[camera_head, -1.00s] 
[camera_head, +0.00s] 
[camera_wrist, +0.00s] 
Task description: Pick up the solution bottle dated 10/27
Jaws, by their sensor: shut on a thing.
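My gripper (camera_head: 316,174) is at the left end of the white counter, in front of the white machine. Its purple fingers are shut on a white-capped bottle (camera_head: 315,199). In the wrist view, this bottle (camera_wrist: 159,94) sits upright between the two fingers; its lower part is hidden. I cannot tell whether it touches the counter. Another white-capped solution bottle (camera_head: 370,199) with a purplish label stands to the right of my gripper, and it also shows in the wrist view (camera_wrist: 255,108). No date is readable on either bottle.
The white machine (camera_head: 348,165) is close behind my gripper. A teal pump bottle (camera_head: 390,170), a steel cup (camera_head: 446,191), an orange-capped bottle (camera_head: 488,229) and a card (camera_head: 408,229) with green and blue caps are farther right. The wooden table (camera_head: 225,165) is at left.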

...

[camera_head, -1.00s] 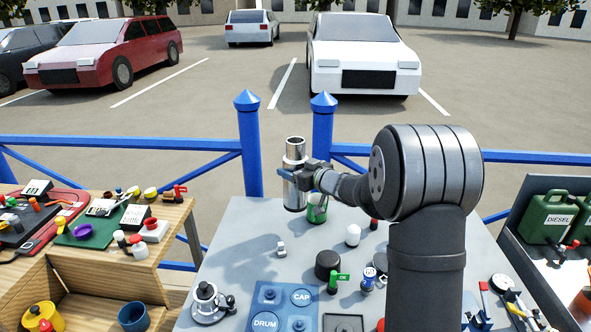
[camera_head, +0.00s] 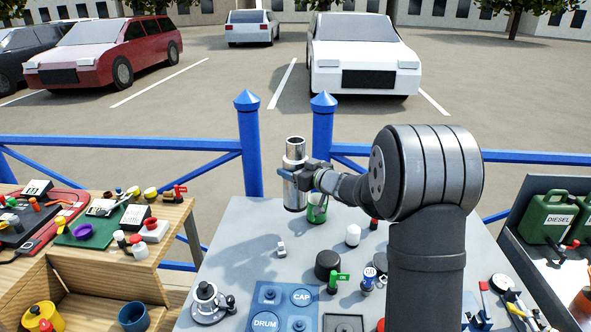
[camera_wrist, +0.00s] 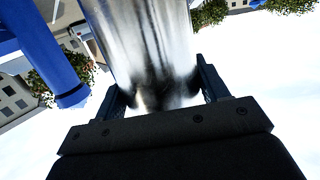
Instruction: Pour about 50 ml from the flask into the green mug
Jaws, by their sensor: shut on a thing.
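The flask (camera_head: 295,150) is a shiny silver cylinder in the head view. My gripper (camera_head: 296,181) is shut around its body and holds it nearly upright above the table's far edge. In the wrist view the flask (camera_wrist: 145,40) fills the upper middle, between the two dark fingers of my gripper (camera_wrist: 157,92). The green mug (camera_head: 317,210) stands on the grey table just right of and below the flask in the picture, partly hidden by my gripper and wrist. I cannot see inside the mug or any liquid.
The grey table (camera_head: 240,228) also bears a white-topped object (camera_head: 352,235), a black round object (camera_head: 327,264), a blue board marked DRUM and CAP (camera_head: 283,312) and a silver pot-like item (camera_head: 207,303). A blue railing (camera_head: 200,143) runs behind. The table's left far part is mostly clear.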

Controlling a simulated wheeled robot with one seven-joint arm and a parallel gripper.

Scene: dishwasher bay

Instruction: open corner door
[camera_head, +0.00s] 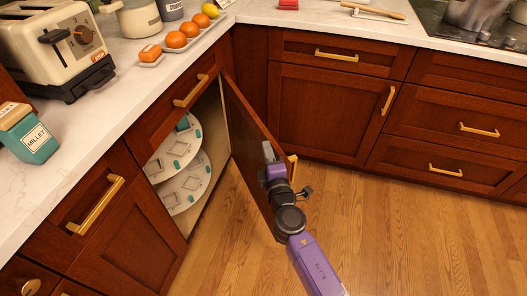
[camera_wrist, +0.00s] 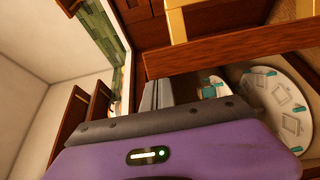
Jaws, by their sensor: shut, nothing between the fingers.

==

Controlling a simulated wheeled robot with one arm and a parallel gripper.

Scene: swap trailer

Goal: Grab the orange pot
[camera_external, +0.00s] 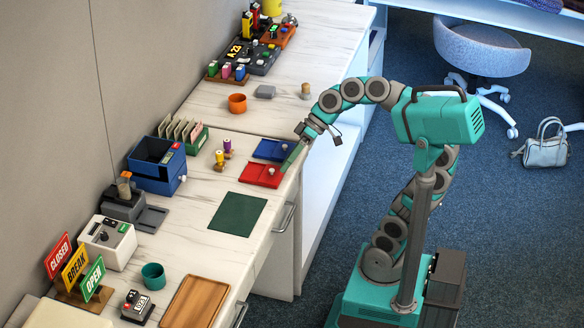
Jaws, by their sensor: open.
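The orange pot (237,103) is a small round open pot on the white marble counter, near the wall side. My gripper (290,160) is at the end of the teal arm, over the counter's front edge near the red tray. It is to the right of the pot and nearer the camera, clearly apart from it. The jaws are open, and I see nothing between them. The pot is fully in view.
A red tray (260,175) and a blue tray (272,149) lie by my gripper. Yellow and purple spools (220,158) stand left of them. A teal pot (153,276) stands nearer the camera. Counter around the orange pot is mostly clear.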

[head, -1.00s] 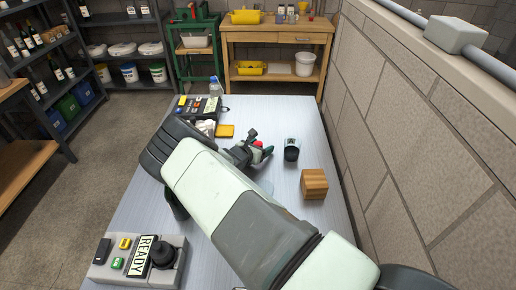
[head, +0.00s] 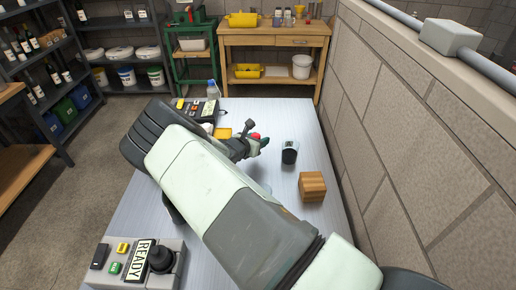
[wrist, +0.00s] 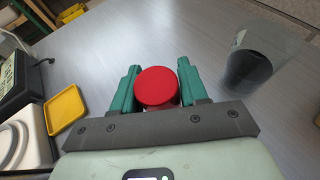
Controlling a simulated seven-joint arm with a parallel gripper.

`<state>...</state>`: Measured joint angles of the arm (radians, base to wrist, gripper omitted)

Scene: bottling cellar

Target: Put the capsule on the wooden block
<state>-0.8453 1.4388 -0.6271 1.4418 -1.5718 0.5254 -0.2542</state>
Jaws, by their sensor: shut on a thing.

**What you should do**
Pick out the lines that include the word "parallel" and write them out.

**Result**
Controlling a simulated wheeled robot with one seven-joint arm and a parallel gripper.
Controlling a simulated wheeled robot with one arm and a parallel gripper.
Controlling a simulated seven-joint arm with a parallel gripper.

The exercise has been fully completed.